■ **Do this**
Would you restate all the data that follows, word for word?

BEGIN Source data

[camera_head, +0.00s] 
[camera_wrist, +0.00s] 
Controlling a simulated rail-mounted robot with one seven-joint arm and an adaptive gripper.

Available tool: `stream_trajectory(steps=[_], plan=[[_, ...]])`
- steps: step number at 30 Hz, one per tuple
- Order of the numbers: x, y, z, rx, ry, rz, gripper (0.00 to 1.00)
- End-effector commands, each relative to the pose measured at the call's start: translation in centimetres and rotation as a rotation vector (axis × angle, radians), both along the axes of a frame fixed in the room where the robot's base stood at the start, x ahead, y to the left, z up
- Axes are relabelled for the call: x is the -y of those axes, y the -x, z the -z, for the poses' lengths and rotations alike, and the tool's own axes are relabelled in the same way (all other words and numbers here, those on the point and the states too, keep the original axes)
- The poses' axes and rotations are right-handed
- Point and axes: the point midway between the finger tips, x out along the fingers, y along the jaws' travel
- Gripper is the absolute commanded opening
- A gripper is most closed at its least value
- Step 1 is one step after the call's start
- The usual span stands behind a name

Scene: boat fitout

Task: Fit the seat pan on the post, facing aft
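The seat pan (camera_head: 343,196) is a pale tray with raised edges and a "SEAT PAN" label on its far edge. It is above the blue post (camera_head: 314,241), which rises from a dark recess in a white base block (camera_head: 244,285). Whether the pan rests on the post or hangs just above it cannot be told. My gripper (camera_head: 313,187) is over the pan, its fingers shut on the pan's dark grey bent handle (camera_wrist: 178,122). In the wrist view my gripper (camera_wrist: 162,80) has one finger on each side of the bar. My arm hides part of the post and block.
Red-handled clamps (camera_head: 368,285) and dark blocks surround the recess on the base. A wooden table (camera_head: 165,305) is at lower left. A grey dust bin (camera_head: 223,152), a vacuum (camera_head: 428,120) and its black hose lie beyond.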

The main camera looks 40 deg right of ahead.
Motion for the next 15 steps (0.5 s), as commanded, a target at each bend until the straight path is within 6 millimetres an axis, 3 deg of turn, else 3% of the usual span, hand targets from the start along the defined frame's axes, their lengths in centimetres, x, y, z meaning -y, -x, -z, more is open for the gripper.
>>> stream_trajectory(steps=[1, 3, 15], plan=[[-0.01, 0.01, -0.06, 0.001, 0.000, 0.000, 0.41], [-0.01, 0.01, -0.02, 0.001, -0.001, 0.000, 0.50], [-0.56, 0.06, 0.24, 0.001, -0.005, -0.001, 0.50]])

END Source data

■ **Answer to this problem**
[camera_head, +0.00s] 
[camera_wrist, +0.00s] 
Controlling a simulated rail-mounted robot with one seven-joint arm and an adaptive gripper.

Available tool: `stream_trajectory(steps=[_], plan=[[_, ...]])`
- steps: step number at 30 Hz, one per tuple
- Order of the numbers: x, y, z, rx, ry, rz, gripper (0.00 to 1.00)
- End-effector commands, each relative to the pose measured at the call's start: translation in centimetres and rotation as a rotation vector (axis × angle, radians), both along the axes of a frame fixed in the room where the robot's base stood at the start, x ahead, y to the left, z up
- Axes are relabelled for the call: x is the -y of those axes, y the -x, z the -z, for the poses' lengths and rotations alike, and the tool's own axes are relabelled in the same way (all other words and numbers here, those on the point and the states too, keep the original axes)
- The poses' axes and rotations are right-handed
- Point and axes: the point midway between the finger tips, x out along the fingers, y along the jaws' travel
- Gripper is the absolute commanded opening
- A gripper is most closed at its least value
- Step 1 is one step after the call's start
- The usual span stands behind a name

Scene: boat fitout

Task: Fit the seat pan on the post, facing aft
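The seat pan (camera_head: 343,196) is a pale tray with raised edges and a "SEAT PAN" label on its far edge. It is above the blue post (camera_head: 314,241), which rises from a dark recess in a white base block (camera_head: 244,285). Whether the pan rests on the post or hangs just above it cannot be told. My gripper (camera_head: 313,187) is over the pan, its fingers shut on the pan's dark grey bent handle (camera_wrist: 178,122). In the wrist view my gripper (camera_wrist: 162,80) has one finger on each side of the bar. My arm hides part of the post and block.
Red-handled clamps (camera_head: 368,285) and dark blocks surround the recess on the base. A wooden table (camera_head: 165,305) is at lower left. A grey dust bin (camera_head: 223,152), a vacuum (camera_head: 428,120) and its black hose lie beyond.

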The main camera looks 40 deg right of ahead.
Motion for the next 15 steps (0.5 s), as commanded, a target at each bend until the straight path is within 6 millimetres an axis, 3 deg of turn, else 3% of the usual span, hand targets from the start along the defined frame's axes, their lengths in centimetres, x, y, z meaning -y, -x, -z, more is open for the gripper.
>>> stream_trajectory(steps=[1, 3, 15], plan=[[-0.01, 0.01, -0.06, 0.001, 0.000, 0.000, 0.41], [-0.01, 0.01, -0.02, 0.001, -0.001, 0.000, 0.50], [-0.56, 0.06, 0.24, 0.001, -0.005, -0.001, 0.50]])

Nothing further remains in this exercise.